Swedish Foreign Minister Ann Linde said Wednesday that the country’s diplomats had visited Li in jail and they expected Poland to uphold the European Convention on Human Rights and other commitments.

“Sweden’s concern about the human rights situation in China is well known by Polish authorities,” Linde said in a written response to questions from opposition lawmakers.

Li, 53, is originally from China’s eastern province of Jiangsu and left in 2012 to settle in Sweden, according to the Madrid-based human rights group Safeguard Defenders. Chinese authorities later launched an investigation into Li, accusing him and another man of fraud, the group said.

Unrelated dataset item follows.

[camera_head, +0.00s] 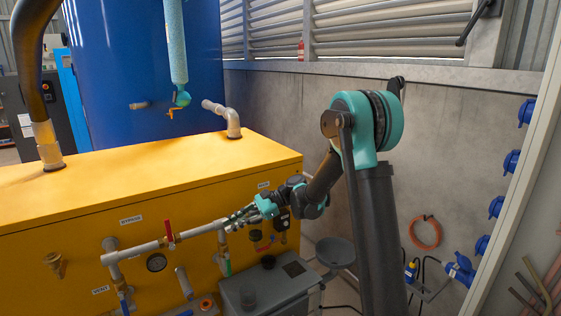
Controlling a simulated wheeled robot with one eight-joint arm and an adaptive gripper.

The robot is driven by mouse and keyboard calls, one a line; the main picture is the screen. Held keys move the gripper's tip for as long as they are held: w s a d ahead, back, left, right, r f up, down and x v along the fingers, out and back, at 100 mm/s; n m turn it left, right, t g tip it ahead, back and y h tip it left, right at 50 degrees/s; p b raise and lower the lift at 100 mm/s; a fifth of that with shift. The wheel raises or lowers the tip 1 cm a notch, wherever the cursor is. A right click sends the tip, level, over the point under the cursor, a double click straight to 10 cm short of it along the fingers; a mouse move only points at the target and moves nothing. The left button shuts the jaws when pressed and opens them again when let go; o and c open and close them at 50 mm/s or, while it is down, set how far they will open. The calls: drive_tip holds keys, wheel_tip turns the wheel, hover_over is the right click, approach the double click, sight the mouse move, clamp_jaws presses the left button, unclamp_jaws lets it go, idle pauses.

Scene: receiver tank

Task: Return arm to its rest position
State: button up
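My teal and dark grey arm rises at the right of the view and bends down and left towards the yellow cabinet (150,172). My gripper (236,218) is at the cabinet's front face, by the right end of a grey horizontal pipe (190,234). It is small and overlaps the pipe fittings, so I cannot tell whether its fingers are open, shut or touching anything. A red-handled valve (169,233) stands on the pipe to the left of the gripper. A green-handled valve (227,268) hangs just below the gripper.
A grey box (268,285) stands below my gripper. A blue tank (145,70) stands behind the cabinet. A concrete wall (280,110) runs behind my arm. Blue sockets (511,161) line the right side.

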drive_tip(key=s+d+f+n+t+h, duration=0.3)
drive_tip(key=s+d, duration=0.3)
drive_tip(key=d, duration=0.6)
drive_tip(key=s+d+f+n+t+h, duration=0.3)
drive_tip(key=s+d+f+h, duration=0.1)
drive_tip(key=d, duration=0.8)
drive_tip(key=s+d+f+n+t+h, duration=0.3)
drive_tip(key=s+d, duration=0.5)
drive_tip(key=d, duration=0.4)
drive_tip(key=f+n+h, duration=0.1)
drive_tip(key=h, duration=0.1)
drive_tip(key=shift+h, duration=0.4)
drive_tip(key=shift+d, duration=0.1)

Poland’s appellate court decided last year to extradite Li, prompting a cassation from the country’s ombudsman. The watchdog asked the Supreme Court to order the case to be re-examined, saying that the ECHR and Polish penal code didn’t allow extradition if it could lead to inhuman treatment or torture.

“Li’s case will be watched by governments all over Europe, as well as in Beijing,” said Peter Dahlin, co-founder of Safeguard Defenders. He added that other countries bound by the ECHR, such as Sweden and the Czech Republic, have denied extraditions to China, citing its one-party control over the judicial system and more than 99% conviction rate.

China has expanded its pursuit of overseas fugitives as part of a years-long graft crackdown under President Xi Jinping, almost doubling its extradition treaties to more than 50 since 2012. China recently ratified an extradition pact with Cyprus, and the top legislative body in Beijing is set to approve a similar one with Belgium next week. It doesn’t have an extradition treaty with Poland, and Li’s case is an ad hoc request.

Chinese lawyer and human-rights activist Teng Biao said political motivations can often be found in extradition cases that Beijing says are financial in nature.

“Activists, dissidents, Falun Gong practitioners living in another country don’t feel safe,” said Teng, who now resides in the U.S.